Amphibienfilme und Regionalfernsehen
Hans Jürgen Syberberg und der öffentlich-rechtliche Rundfunk
Hans Jürgen Syberberg wurde am 8. Dezember 1935 geboren und kam bereits früh mit den bewegten Bildern in Berührung. Sein Vater, der einen Gutshof besaß in Nossendorf im heutigen Mecklenburg-Vorpommern, hatte eine 8-mm-Kamera, mit der er Aufnahmen von seinem kleinen Sohn machte. Bilder davon sind zu sehen in Syberbergs Film „Demminer Gesänge“, der 2023 erschien. Als junger Mann fuhr er 1953 mit eigener Kamera von Rostock nach Berlin, um mit Bertolt Brechts Erlaubnis Theaterstücke des Berliner Ensembles aufzunehmen. Nach der Schulzeit in Petershagen bei Minden studierte Syberberg in München Literaturwissenschaft und Kunstgeschichte. Er beendete diesen akademischen Abschnitt seines Lebens mit einer Doktorarbeit über den Dramatiker Friedrich Dürrenmatt.

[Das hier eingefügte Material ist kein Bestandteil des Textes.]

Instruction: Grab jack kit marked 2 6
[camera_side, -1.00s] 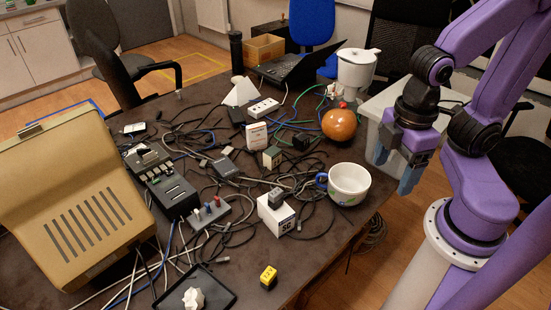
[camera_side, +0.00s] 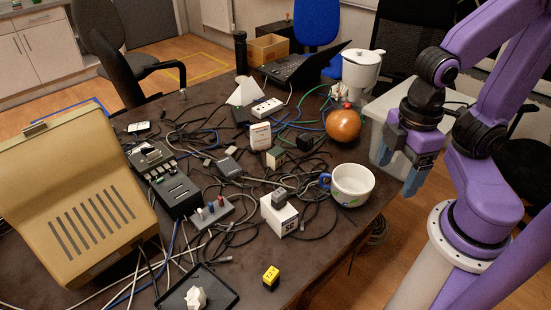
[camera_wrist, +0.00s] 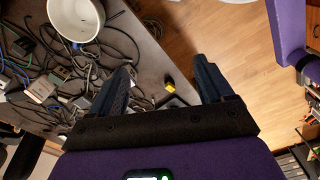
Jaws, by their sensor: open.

Ab 1963 beginnt die Zusammenarbeit von Syberberg mit den öffentlich-rechtlichen Anstalten. Er arbeitet für das Fernsehen im Bayerischen Rundfunk, macht Beiträge für die Sendereihen „Münchner Abendschau“ und „Aktuelle Viertelstunde“. Schaut man sich die Aufstellung dieser Berichte an, die in der Zeit von 1963 bis 1967 entstehen, dann ergeben sich Anknüpfungen an frühere und spätere Schwerpunkte von Syberberg. So läuft am 16. Juni 1965 ein Interview von ihm mit Therese Giehse, die Mitglied im Berliner Ensemble von Bertolt Brecht war. Am 12. Februar 1965 wird ein Beitrag über Ludwig II. gesendet, der wie eine Vorstufe wirkt zu Syberbergs Spielfilm über den bayerischen König aus dem Jahr 1972.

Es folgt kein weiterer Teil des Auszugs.